━━━━━ Supplied information ━━━━━
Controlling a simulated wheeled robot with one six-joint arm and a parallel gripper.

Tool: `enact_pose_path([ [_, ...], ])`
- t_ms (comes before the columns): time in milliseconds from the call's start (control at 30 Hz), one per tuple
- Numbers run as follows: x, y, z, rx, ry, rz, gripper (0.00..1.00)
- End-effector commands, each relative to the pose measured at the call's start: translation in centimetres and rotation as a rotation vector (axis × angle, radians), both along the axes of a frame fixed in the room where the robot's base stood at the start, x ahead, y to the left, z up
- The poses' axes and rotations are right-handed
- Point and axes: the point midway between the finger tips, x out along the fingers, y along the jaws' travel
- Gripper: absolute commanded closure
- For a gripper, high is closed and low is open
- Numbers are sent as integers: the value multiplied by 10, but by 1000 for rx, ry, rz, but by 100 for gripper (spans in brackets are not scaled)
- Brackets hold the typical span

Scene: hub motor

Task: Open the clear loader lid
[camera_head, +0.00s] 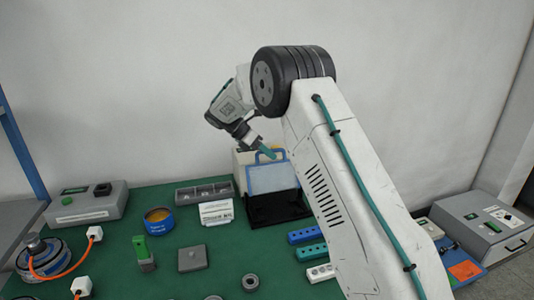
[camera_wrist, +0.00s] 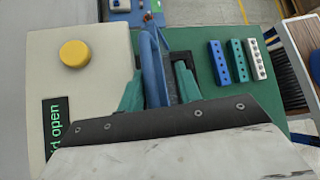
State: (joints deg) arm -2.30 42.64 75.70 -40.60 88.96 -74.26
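The clear loader lid (camera_head: 270,178) has a blue frame and handle and stands raised, nearly upright, at the back of the black loader tray (camera_head: 262,213). In the wrist view the blue lid frame (camera_wrist: 152,66) shows nearly edge-on between my two teal fingers. My gripper (camera_head: 268,149) is at the lid's upper edge; in the wrist view my gripper (camera_wrist: 160,73) has its fingers apart, with a gap at the right finger. Contact at the left finger is unclear. The loader's cream housing (camera_wrist: 85,110) carries a yellow button (camera_wrist: 74,53) and a display partly reading "id open" (camera_wrist: 57,125).
My arm covers the mat's right part. The front middle mat is fairly open.

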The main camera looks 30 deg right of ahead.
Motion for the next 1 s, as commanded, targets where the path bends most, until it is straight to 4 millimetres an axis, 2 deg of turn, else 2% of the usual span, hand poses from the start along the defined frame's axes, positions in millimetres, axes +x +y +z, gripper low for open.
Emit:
━━━━━
Given instruction — Copy each line of the preceding data that contains the string "where".

Solution for this problem —
- End-effector commands, each relative to the pose measured at the call's start: translation in centimetres and rotation as a rotation vector (axis × angle, radians), both along the axes of a frame fixed in the room where the robot's base stood at the start, x ahead, y to the left, z up
Motion for the next 1 s, as commanded, targets where the path bends most, until it is straight to 4 millimetres an axis, 2 deg of turn, else 2% of the usual span, hand poses from the start along the defined frame's axes, positions in millimetres, axes +x +y +z, gripper low for open.

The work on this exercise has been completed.